Print the line containing "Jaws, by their" and each line after it through the end, please, with nothing added.

::: MATERIAL :::

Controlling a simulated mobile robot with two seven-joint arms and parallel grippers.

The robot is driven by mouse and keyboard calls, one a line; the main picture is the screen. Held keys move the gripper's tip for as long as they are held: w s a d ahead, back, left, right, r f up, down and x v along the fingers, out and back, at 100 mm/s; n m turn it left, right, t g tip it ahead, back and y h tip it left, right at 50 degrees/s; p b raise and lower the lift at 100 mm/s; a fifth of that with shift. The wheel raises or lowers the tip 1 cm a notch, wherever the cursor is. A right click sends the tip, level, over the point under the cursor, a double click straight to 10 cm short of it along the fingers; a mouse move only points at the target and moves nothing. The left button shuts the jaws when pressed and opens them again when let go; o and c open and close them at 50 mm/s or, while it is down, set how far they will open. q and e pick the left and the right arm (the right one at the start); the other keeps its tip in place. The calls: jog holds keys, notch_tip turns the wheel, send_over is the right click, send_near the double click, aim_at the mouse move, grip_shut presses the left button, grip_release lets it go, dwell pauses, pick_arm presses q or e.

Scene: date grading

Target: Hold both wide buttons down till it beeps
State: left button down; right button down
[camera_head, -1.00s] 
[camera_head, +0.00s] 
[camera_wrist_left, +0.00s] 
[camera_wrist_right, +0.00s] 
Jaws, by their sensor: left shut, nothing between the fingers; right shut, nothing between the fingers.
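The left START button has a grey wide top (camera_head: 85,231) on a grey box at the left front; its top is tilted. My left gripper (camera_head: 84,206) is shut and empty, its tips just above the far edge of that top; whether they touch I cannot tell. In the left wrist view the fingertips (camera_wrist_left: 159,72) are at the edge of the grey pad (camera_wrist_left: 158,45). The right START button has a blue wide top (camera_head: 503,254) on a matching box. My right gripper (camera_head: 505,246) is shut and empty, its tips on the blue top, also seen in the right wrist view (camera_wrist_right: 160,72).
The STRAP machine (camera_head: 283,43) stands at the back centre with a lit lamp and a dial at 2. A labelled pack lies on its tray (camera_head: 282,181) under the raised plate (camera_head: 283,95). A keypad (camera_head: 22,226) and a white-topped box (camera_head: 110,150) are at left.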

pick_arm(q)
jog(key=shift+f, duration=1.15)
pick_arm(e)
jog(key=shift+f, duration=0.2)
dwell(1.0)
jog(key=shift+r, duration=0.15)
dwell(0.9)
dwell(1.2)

:::

WRITTEN REPLY
Jaws, by their sensor: left shut, nothing between the fingers; right shut, nothing between the fingers.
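The left START button has a grey wide top (camera_head: 85,231) on a grey box at the left front; its top is tilted. My left gripper (camera_head: 84,206) is shut and empty, its tips just above the far edge of that top; whether they touch I cannot tell. In the left wrist view the fingertips (camera_wrist_left: 159,72) are at the edge of the grey pad (camera_wrist_left: 158,45). The right START button has a blue wide top (camera_head: 503,254) on a matching box. My right gripper (camera_head: 505,246) is shut and empty, its tips on the blue top, also seen in the right wrist view (camera_wrist_right: 160,72).
The STRAP machine (camera_head: 283,43) stands at the back centre with a lit lamp and a dial at 2. A labelled pack lies on its tray (camera_head: 282,181) under the raised plate (camera_head: 283,95). A keypad (camera_head: 22,226) and a white-topped box (camera_head: 110,150) are at left.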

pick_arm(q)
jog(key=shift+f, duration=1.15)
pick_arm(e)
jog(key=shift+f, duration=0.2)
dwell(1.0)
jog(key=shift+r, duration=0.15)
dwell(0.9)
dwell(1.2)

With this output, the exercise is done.